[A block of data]
-=-=-
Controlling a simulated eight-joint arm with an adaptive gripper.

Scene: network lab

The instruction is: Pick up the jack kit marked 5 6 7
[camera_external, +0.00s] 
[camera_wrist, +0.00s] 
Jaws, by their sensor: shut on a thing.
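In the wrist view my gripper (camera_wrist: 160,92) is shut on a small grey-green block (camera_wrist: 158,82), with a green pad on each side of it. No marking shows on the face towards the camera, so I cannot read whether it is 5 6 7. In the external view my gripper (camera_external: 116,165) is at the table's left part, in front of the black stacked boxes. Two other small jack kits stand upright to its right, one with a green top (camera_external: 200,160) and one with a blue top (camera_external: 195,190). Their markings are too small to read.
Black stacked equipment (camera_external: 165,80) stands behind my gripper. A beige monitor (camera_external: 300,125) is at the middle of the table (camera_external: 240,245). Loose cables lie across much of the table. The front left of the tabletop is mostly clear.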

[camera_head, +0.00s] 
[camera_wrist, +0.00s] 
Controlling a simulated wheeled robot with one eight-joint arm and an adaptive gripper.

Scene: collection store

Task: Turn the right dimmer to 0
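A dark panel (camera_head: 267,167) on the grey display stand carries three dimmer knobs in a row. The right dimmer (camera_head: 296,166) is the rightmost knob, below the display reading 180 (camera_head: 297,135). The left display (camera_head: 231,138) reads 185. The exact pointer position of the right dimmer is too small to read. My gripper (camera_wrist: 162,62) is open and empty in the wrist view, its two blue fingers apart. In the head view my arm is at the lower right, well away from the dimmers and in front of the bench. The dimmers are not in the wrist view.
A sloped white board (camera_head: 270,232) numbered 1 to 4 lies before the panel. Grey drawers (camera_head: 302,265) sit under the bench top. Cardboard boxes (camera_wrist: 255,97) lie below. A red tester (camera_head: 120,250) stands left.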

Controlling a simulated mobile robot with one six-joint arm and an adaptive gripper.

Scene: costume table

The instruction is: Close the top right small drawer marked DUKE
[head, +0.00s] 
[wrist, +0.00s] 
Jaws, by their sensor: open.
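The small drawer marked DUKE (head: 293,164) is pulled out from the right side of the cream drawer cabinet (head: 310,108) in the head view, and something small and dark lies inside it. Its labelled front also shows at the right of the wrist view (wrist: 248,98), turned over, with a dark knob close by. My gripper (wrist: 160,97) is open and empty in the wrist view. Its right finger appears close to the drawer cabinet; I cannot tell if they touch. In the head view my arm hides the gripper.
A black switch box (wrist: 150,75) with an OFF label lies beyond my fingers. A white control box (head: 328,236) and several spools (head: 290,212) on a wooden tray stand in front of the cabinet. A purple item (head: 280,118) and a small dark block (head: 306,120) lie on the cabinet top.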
-=-=-
*Do this:*
Check each line of the entries above, and show every one holding the word "Controlling".

*Task output:*
Controlling a simulated eight-joint arm with an adaptive gripper.
Controlling a simulated wheeled robot with one eight-joint arm and an adaptive gripper.
Controlling a simulated mobile robot with one six-joint arm and an adaptive gripper.

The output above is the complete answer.